VIVIAN PERLIS: I wonder what would happen if you didn’t.
LEO ORNSTEIN: I think that you could really, literally almost go out of your mind.
VIVIAN PERLIS: I was going to say that, but I didn’t want to.
LEO ORNSTEIN: Yes. I think that one could. But, you see, what happens is that there’s a tremendous release. Once you’ve put it down there, to some extent you’ve given birth to the idea and you really then concretely—the concreteness really lies mysteriously enough, in those little spots there on those lines. Afterwards, anybody that’s interested can simply take those symbols and translate them for themselves, whether it’s on the piano or on the orchestra or in a string quartet or quintet or whatever the combination is you’ve written the piece for.
VIVIAN PERLIS: I was interested when you were talking at the piano about the difference between those ideas that churn around and your playing them in order to work them out as composition, and how different that would be from improvising.
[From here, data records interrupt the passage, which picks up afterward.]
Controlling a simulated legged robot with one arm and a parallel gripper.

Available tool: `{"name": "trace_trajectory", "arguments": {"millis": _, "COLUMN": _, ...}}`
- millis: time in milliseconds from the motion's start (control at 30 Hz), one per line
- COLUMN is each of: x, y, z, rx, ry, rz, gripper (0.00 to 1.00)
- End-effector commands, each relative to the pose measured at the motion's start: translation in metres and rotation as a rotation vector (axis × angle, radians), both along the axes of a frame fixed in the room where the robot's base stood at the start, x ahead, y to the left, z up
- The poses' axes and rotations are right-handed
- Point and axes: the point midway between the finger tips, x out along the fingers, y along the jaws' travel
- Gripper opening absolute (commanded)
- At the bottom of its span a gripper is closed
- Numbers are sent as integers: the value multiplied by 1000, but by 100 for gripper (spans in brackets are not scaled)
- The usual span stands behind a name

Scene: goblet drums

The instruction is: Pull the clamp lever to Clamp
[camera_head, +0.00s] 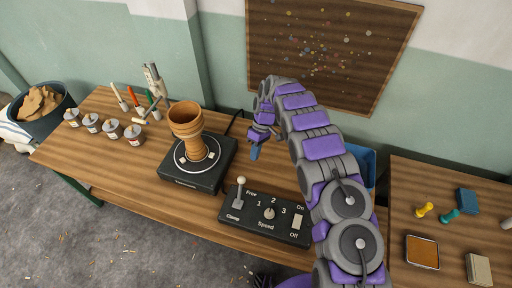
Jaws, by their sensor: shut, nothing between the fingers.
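A black control box (262,228) lies near the front edge of the wooden bench. Its clamp lever (240,190), with a pale round knob, stands at the box's left end, between the labels Free and Clamp. The knob is up by the Free side. The box also has a speed dial (269,213) and a white On/Off switch (298,221). Behind the box, a brown goblet drum (190,135) stands upright on a black turntable base (178,177). My gripper (254,154) is shut and empty, pointing down above the bench, behind the lever and apart from it.
Several paint cans (112,128) and upright tools (137,103) stand on the bench's left. A bin (42,105) is at far left. A blue container (366,163) sits behind my arm. A second table (440,185) at right holds small items. Bench surface around the box is clear.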

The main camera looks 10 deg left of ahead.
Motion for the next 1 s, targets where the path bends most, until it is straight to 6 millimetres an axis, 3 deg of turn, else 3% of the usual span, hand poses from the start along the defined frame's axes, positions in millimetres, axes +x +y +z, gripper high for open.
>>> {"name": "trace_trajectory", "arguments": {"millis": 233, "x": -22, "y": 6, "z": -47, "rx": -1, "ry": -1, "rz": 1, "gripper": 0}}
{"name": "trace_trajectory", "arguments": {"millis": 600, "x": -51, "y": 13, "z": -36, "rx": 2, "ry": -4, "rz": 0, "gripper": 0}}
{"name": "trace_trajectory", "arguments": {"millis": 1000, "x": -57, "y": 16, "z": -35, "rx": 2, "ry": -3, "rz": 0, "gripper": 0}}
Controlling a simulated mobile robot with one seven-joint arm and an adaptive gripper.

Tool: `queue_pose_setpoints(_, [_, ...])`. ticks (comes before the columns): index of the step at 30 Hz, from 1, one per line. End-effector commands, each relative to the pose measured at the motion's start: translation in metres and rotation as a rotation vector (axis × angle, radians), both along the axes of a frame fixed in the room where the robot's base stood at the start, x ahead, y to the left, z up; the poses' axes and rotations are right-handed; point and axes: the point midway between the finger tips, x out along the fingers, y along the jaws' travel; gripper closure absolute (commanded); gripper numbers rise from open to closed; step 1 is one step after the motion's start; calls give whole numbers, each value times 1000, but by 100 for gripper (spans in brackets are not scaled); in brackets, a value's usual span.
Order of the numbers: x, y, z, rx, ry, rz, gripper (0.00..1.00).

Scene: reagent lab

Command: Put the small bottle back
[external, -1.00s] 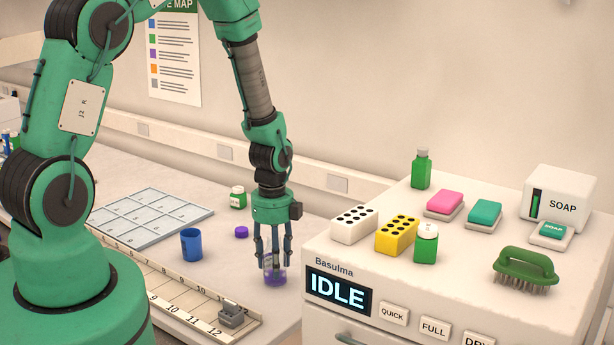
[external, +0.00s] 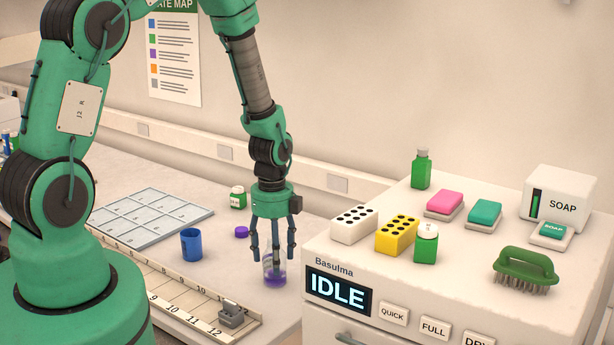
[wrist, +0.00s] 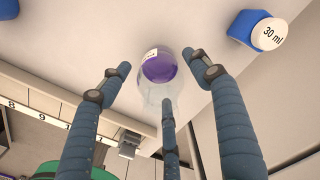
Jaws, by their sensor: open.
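A small clear vessel with purple contents (external: 275,276) stands on the bench in the external view, just left of the white machine. In the wrist view the clear vessel (wrist: 160,67) shows a purple round and part of a pale label. My gripper (external: 273,256) is open, with its fingers spread around and above the vessel, and it holds nothing. In the wrist view my gripper (wrist: 158,70) has its fingertips apart around the vessel; contact cannot be told. A blue bottle with a white "30 ml" cap (wrist: 266,34) stands nearby in the wrist view.
A purple cap (external: 241,232), a blue cup (external: 191,244) and a green jar (external: 238,197) stand left of my gripper. A numbered rail (external: 190,305) and a grid tray (external: 150,217) lie farther left. The white machine (external: 450,270) stands close on the right, with green bottles on top.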

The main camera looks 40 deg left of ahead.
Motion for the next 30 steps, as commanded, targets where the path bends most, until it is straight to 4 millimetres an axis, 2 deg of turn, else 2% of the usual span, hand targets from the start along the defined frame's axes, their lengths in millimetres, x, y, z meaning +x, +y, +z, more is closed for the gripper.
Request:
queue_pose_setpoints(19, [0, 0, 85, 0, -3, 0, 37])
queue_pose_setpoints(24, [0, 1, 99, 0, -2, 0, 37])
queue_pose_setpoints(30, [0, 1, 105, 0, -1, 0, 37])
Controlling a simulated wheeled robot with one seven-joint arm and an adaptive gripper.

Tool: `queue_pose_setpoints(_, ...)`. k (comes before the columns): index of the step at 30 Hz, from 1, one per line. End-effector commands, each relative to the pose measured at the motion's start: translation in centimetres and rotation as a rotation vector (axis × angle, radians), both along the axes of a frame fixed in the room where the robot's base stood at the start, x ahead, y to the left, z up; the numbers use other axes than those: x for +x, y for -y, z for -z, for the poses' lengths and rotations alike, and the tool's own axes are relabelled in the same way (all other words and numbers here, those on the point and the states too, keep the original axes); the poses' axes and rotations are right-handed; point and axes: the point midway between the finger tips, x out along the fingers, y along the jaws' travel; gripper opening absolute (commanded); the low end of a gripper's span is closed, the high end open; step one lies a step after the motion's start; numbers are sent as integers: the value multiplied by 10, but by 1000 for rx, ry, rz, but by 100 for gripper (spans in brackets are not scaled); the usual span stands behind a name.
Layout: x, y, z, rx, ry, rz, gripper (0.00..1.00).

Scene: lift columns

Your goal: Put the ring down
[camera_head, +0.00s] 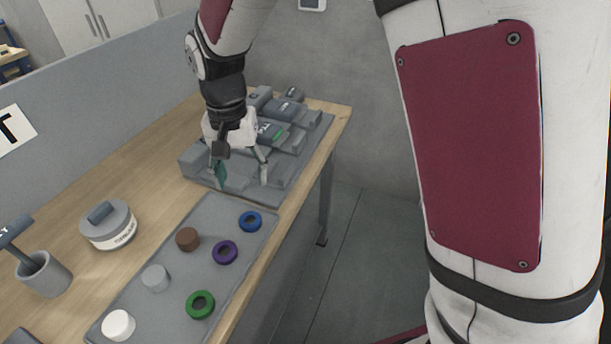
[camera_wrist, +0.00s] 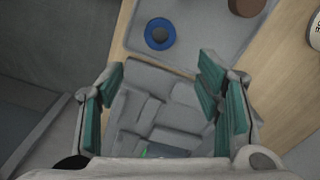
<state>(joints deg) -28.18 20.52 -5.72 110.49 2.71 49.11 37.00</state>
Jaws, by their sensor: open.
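My gripper (camera_head: 241,176) is open and empty above the near part of a grey stepped fixture (camera_head: 283,190). In the wrist view its teal-padded fingers (camera_wrist: 161,85) stand wide apart with only the fixture's grey blocks between them. Three rings lie flat on a grey tray (camera_head: 218,280): a blue ring (camera_head: 250,221) at the tray's far end, a purple ring (camera_head: 225,252), and a green ring (camera_head: 200,304) nearer me. The blue ring also shows in the wrist view (camera_wrist: 148,35), beyond the fingers and apart from them. The frames do not show which ring is meant.
The tray also holds a brown cylinder (camera_head: 187,239), a grey one (camera_head: 155,278) and a white one (camera_head: 118,325). A round lidded container (camera_head: 108,225) and a grey cup (camera_head: 44,275) with a tool stand left on the wooden table (camera_head: 150,160). A partition runs behind.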

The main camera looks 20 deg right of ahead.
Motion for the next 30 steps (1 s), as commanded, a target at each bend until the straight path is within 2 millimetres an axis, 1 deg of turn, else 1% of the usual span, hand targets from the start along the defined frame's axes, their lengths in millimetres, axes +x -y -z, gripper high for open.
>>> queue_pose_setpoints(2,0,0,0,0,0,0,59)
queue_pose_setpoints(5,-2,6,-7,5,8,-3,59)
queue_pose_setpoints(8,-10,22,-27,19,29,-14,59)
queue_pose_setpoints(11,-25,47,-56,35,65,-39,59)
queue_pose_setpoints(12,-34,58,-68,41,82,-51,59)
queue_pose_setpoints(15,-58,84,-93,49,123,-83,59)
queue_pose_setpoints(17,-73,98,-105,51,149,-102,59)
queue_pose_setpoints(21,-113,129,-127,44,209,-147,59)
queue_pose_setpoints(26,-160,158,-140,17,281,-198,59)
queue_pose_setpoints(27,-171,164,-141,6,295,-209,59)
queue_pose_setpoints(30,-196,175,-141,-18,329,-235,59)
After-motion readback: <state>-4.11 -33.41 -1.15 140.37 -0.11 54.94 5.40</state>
LEO ORNSTEIN: Oh, heavens, yes. Improvisation is terribly haphazard. A person improvising is sometimes very fortunate that just at that second things coincide. Again, there can be for every one success probably any number of disasters where you have not had time to organize in your own mind what it is that you’re thinking. In writing music, the structure of each piece is a very important factor. I’ve been very much interested as to what it is that we really listen to in music. What is it that really happens when we crowd ourselves into a hall with our elbows against the next man, listening to something that lasts maybe twenty-five or thirty minutes? Besides merely some pleasure that we get out of the combinations of pitches together and lines, I think that there is some satisfaction that we get in the fact of having this diffuse thing organized very concretely and put onto a frame and have it actually decided. There’s just a pleasure in seeing this sense of organization, the sense of logic, this clarity. I believe eventually, in the last analysis, that that is really what holds our attention to a piece of music more than anything else.